- [Aim]: Locate the line that contains "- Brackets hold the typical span" in the entries below. Retype it and all following lines through the final one, character for character.

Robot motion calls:

——

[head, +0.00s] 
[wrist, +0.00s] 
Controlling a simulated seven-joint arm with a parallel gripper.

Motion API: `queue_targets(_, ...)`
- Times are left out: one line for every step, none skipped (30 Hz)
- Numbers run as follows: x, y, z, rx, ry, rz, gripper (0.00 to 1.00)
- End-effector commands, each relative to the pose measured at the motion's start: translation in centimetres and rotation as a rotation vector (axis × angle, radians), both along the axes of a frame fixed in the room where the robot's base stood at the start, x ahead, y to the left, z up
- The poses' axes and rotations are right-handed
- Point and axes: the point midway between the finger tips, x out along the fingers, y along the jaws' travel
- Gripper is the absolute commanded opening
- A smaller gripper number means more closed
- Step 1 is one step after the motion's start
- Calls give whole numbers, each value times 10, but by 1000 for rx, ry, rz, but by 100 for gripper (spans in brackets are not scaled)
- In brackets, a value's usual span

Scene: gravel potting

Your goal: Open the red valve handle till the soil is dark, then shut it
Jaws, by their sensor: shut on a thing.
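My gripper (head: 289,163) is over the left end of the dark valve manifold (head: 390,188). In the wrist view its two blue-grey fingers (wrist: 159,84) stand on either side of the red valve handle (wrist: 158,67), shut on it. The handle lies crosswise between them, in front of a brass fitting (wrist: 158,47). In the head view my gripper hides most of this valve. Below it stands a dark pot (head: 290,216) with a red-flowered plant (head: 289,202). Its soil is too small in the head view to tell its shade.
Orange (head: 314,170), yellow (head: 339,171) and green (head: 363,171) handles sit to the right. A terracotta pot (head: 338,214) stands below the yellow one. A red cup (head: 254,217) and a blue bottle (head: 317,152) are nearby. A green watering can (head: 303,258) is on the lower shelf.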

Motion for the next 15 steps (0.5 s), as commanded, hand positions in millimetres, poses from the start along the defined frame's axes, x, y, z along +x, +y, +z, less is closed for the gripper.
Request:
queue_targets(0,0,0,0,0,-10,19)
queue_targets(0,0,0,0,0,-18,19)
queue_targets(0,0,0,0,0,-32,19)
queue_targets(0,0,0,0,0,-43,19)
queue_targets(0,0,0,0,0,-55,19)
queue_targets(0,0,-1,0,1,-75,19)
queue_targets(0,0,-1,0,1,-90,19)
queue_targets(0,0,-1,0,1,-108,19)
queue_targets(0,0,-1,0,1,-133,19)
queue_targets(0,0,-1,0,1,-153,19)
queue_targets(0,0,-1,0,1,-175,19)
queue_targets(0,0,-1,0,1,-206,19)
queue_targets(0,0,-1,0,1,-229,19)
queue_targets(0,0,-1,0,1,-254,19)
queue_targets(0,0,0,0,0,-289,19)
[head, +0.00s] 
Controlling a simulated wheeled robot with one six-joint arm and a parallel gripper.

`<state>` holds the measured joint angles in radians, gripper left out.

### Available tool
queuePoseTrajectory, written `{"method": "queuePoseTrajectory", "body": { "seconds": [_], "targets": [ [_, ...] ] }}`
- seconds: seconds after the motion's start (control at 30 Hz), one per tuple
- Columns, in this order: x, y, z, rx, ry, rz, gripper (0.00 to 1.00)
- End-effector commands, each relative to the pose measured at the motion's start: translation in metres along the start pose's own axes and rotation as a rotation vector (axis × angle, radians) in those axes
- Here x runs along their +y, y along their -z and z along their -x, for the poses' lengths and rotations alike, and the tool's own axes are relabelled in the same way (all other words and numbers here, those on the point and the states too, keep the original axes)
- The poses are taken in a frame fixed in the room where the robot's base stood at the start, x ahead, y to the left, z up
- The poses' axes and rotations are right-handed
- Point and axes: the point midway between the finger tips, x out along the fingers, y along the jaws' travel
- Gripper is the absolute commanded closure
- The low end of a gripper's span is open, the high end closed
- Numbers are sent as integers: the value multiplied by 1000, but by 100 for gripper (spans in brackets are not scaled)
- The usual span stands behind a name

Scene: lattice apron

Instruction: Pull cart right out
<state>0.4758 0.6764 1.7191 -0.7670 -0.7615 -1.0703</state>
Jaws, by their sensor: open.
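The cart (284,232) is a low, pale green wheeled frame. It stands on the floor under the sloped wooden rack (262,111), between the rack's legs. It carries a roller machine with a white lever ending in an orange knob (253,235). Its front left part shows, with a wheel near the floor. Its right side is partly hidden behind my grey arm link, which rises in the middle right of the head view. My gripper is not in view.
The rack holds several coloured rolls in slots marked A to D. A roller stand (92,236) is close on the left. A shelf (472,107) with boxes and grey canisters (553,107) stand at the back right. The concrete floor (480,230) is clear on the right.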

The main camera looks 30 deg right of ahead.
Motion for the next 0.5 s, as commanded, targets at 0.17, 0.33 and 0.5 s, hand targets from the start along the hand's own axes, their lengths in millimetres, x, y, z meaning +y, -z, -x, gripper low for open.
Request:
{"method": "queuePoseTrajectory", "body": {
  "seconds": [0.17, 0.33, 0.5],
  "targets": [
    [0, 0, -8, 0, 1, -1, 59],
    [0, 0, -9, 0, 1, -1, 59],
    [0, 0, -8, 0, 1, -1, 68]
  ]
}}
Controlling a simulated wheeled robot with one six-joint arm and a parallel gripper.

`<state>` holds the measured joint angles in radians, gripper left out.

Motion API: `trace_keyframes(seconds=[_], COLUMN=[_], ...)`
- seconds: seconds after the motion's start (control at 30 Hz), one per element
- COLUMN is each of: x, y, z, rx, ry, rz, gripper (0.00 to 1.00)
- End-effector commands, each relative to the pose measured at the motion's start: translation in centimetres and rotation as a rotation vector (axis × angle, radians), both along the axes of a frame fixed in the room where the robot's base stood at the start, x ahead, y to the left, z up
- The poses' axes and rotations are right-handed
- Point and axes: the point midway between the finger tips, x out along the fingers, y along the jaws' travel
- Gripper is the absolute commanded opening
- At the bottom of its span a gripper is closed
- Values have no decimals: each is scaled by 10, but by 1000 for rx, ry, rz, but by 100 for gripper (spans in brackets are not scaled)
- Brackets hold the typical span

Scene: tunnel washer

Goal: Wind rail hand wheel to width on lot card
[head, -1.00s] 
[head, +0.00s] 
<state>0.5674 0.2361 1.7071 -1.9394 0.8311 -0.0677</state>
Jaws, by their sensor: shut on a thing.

——

- [Reply]:
- Brackets hold the typical span

Scene: tunnel washer

Goal: Wind rail hand wheel to width on lot card
[head, -1.00s] 
[head, +0.00s] 
<state>0.5674 0.2361 1.7071 -1.9394 0.8311 -0.0677</state>
Jaws, by their sensor: shut on a thing.

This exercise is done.